銀賞   「東京牧場-新たな地域の可能性を生み出す 80歳の牧場を通して」 B4高橋 一孫

東京練馬区に唯一残る牧場の改築。都市部で牧場を営む難しさを取材しながらも、街なかにあることのポテンシャルを重視、地域とつながる牧場を目指した。生産・加工、消費さらに教育を含んだ場として近隣に開く空間を設けながら、牛を放牧できるパドックを新設、牛舎の性能も高めている。シンボリックな円形ヴォイドと既存牛舎の骨組が構成の核となっている。



「ODAIBA FLOW」 B4ベク スンゴン

お台場海浜公園、ビーチに隣接して建つ既存施設のオルタナティブデザイン。用途や機能をまとめて箱にしたような建築ではなく、周辺の景色やビーチでのアクティビティに呼応する環境造形としての建築を構想した。
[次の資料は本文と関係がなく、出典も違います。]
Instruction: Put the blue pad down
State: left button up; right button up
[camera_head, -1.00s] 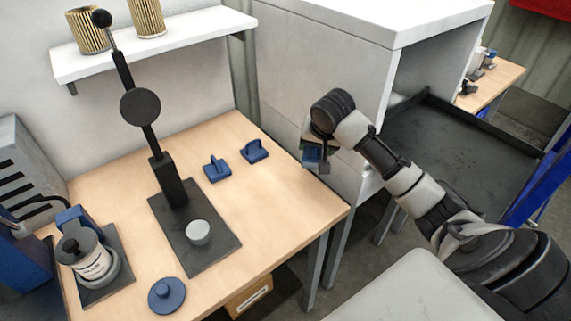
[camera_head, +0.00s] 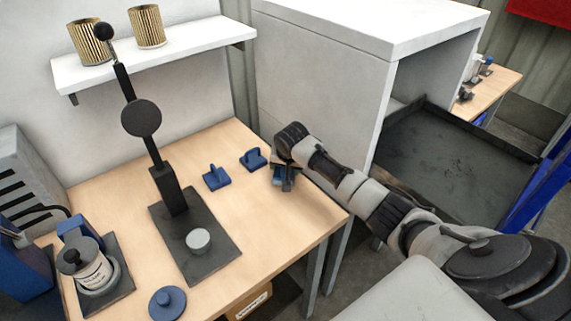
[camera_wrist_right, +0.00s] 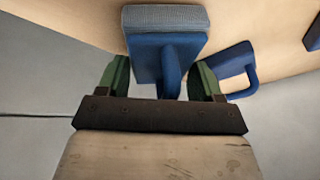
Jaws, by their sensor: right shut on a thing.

ゆるやかなスロープは散策やランニングコースの一部ともなり、屋上まで人々をスムーズに導く。純白の有機的形状は海、空と光に呼応し自由な感覚をもたらす。
 


 




「光か影か、」   B4 三田 陽子

日常意識から排除されがちな暗い環境。その暗い環境を見直すため、光と影を再認識する体験を誘発するインタラクティブなインスタレーションを計画・制作した。予想とは違う光と影の関係を生み出すため、天窓のある真っ白な空間には光の三原色を模した単色光を三方向から投影されて、入った人の影は着色され、天窓から作られるそれとは別の方向に伸びてゆく。